Data provided ▸
# # #

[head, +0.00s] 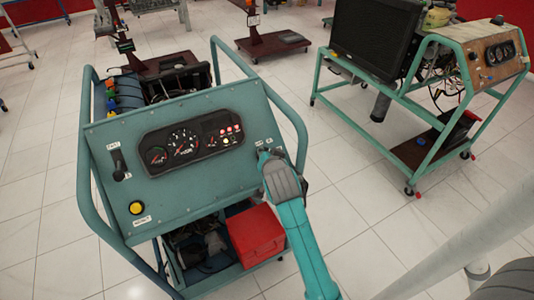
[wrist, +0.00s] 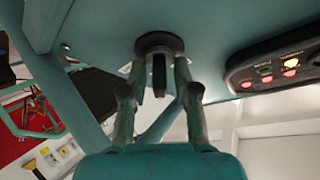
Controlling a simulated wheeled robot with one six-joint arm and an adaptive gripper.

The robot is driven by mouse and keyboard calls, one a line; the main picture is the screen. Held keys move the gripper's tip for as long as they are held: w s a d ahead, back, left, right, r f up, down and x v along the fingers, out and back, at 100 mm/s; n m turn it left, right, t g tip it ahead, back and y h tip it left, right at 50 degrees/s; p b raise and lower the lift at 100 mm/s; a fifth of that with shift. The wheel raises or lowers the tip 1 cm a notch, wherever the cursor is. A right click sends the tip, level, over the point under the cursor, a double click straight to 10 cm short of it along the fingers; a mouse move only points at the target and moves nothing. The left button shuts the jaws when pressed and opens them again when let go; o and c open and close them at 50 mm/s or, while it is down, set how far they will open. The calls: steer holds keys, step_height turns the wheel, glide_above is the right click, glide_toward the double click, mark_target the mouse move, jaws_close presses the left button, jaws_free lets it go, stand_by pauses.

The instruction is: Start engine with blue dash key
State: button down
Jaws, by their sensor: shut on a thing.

# # #

Work to be completed ▸
Begin with the line that contains "State: button down" and quote each line after it exactly, stopping after the last line of the data.

Answer for the task ▸
State: button down
Jaws, by their sensor: shut on a thing.

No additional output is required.